Material for this exercise

* START *

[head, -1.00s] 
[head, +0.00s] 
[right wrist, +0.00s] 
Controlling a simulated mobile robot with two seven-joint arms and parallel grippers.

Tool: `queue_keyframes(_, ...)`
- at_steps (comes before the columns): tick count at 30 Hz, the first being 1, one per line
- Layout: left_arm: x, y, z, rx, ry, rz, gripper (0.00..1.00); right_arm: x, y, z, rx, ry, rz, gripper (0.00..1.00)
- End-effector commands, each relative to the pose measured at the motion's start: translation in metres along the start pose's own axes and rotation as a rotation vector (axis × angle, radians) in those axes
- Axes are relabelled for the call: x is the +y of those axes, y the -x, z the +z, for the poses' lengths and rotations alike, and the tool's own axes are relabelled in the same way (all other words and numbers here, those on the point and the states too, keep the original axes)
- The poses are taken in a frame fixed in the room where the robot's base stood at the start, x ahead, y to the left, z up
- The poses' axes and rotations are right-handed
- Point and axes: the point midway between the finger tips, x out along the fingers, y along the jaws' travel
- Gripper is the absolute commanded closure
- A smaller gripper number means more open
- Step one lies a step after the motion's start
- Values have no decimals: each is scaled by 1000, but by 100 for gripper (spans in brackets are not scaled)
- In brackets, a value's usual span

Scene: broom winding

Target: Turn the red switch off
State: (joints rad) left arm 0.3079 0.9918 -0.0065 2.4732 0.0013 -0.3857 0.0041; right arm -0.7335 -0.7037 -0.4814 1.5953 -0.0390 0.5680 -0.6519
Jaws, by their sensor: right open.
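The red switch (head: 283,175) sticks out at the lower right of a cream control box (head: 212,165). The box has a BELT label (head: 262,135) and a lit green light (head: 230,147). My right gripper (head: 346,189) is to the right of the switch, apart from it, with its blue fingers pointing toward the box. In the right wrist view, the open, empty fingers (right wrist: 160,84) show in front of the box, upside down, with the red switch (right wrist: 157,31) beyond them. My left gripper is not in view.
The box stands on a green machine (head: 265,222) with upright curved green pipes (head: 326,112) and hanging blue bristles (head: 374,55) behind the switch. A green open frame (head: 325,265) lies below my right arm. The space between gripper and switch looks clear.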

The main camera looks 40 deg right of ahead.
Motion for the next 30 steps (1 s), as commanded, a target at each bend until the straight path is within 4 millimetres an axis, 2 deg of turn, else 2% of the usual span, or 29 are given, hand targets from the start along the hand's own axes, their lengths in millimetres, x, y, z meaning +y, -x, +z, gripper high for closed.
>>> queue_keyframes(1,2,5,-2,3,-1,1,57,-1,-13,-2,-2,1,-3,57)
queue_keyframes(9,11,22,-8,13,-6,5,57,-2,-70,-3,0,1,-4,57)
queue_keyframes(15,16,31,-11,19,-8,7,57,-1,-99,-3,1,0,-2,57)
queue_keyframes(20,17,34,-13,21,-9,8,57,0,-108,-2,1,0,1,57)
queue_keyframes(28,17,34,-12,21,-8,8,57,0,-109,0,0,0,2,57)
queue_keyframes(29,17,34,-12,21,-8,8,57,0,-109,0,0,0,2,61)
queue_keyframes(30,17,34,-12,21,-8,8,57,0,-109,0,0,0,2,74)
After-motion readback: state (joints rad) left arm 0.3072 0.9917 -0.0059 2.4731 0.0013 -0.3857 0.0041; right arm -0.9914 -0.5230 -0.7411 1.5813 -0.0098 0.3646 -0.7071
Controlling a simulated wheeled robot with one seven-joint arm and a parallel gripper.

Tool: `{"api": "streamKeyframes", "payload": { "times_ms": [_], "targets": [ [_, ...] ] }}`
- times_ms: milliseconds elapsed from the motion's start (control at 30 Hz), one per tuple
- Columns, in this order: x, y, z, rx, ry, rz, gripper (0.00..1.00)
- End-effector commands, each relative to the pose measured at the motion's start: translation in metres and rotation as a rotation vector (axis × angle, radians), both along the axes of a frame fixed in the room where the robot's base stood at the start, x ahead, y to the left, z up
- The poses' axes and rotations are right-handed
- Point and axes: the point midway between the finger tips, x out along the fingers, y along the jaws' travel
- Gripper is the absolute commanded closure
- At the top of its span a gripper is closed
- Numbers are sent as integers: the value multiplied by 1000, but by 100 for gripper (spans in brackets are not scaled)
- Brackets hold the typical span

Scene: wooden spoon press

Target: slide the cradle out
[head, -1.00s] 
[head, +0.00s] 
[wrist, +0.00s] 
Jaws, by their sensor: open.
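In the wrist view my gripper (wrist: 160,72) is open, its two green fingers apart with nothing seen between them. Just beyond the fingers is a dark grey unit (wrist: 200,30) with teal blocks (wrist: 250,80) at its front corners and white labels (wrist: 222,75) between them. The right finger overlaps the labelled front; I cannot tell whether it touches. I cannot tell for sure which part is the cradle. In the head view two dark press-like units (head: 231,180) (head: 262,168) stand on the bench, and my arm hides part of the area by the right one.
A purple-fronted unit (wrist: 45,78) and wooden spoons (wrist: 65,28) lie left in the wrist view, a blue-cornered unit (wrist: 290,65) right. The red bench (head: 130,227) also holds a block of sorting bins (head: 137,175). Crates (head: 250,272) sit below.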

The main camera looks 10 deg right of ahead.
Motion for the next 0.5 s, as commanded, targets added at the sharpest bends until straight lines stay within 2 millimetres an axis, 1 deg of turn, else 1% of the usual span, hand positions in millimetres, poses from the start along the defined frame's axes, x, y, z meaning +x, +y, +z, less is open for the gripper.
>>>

* END *

Stated goal
Repeat each record exactly, leaving nothing out.

Task answer
[head, -1.00s] 
[head, +0.00s] 
[right wrist, +0.00s] 
Controlling a simulated mobile robot with two seven-joint arms and parallel grippers.

Tool: `queue_keyframes(_, ...)`
- at_steps (comes before the columns): tick count at 30 Hz, the first being 1, one per line
- Layout: left_arm: x, y, z, rx, ry, rz, gripper (0.00..1.00); right_arm: x, y, z, rx, ry, rz, gripper (0.00..1.00)
- End-effector commands, each relative to the pose measured at the motion's start: translation in metres along the start pose's own axes and rotation as a rotation vector (axis × angle, radians) in those axes
- Axes are relabelled for the call: x is the +y of those axes, y the -x, z the +z, for the poses' lengths and rotations alike, and the tool's own axes are relabelled in the same way (all other words and numbers here, those on the point and the states too, keep the original axes)
- The poses are taken in a frame fixed in the room where the robot's base stood at the start, x ahead, y to the left, z up
- The poses' axes and rotations are right-handed
- Point and axes: the point midway between the finger tips, x out along the fingers, y along the jaws' travel
- Gripper is the absolute commanded closure
- A smaller gripper number means more open
- Step one lies a step after the motion's start
- Values have no decimals: each is scaled by 1000, but by 100 for gripper (spans in brackets are not scaled)
- In brackets, a value's usual span

Scene: broom winding

Target: Turn the red switch off
State: (joints rad) left arm 0.3079 0.9918 -0.0065 2.4732 0.0013 -0.3857 0.0041; right arm -0.7335 -0.7037 -0.4814 1.5953 -0.0390 0.5680 -0.6519
Jaws, by their sensor: right open.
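The red switch (head: 283,175) sticks out at the lower right of a cream control box (head: 212,165). The box has a BELT label (head: 262,135) and a lit green light (head: 230,147). My right gripper (head: 346,189) is to the right of the switch, apart from it, with its blue fingers pointing toward the box. In the right wrist view, the open, empty fingers (right wrist: 160,84) show in front of the box, upside down, with the red switch (right wrist: 157,31) beyond them. My left gripper is not in view.
The box stands on a green machine (head: 265,222) with upright curved green pipes (head: 326,112) and hanging blue bristles (head: 374,55) behind the switch. A green open frame (head: 325,265) lies below my right arm. The space between gripper and switch looks clear.

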The main camera looks 40 deg right of ahead.
Motion for the next 30 steps (1 s), as commanded, a target at each bend until the straight path is within 4 millimetres an axis, 2 deg of turn, else 2% of the usual span, or 29 are given, hand targets from the start along the hand's own axes, their lengths in millimetres, x, y, z meaning +y, -x, +z, gripper high for closed.
>>> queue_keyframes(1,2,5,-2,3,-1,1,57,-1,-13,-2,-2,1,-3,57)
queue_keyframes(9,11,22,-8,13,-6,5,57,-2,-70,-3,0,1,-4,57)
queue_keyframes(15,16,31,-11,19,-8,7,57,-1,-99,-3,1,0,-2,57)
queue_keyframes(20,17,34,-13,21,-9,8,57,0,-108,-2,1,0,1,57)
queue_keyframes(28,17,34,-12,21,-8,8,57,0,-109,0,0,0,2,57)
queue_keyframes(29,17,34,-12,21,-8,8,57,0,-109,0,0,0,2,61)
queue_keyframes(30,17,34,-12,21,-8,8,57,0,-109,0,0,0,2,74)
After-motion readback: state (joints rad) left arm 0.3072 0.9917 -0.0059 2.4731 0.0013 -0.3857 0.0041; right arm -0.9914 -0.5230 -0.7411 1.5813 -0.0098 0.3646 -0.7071
Controlling a simulated wheeled robot with one seven-joint arm and a parallel gripper.

Tool: `{"api": "streamKeyframes", "payload": { "times_ms": [_], "targets": [ [_, ...] ] }}`
- times_ms: milliseconds elapsed from the motion's start (control at 30 Hz), one per tuple
- Columns, in this order: x, y, z, rx, ry, rz, gripper (0.00..1.00)
- End-effector commands, each relative to the pose measured at the motion's start: translation in metres and rotation as a rotation vector (axis × angle, radians), both along the axes of a frame fixed in the room where the robot's base stood at the start, x ahead, y to the left, z up
- The poses' axes and rotations are right-handed
- Point and axes: the point midway between the finger tips, x out along the fingers, y along the jaws' travel
- Gripper is the absolute commanded closure
- At the top of its span a gripper is closed
- Numbers are sent as integers: the value multiplied by 1000, but by 100 for gripper (spans in brackets are not scaled)
- Brackets hold the typical span

Scene: wooden spoon press

Target: slide the cradle out
[head, -1.00s] 
[head, +0.00s] 
[wrist, +0.00s] 
Jaws, by their sensor: open.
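In the wrist view my gripper (wrist: 160,72) is open, its two green fingers apart with nothing seen between them. Just beyond the fingers is a dark grey unit (wrist: 200,30) with teal blocks (wrist: 250,80) at its front corners and white labels (wrist: 222,75) between them. The right finger overlaps the labelled front; I cannot tell whether it touches. I cannot tell for sure which part is the cradle. In the head view two dark press-like units (head: 231,180) (head: 262,168) stand on the bench, and my arm hides part of the area by the right one.
A purple-fronted unit (wrist: 45,78) and wooden spoons (wrist: 65,28) lie left in the wrist view, a blue-cornered unit (wrist: 290,65) right. The red bench (head: 130,227) also holds a block of sorting bins (head: 137,175). Crates (head: 250,272) sit below.

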The main camera looks 10 deg right of ahead.
Motion for the next 0.5 s, as commanded, targets added at the sharpest bends until straight lines stay within 2 millimetres an axis, 1 deg of turn, else 1% of the usual span, hand positions in millimetres, poses from the start along the defined frame's axes, x, y, z meaning +x, +y, +z, less is open for the gripper.
>>>

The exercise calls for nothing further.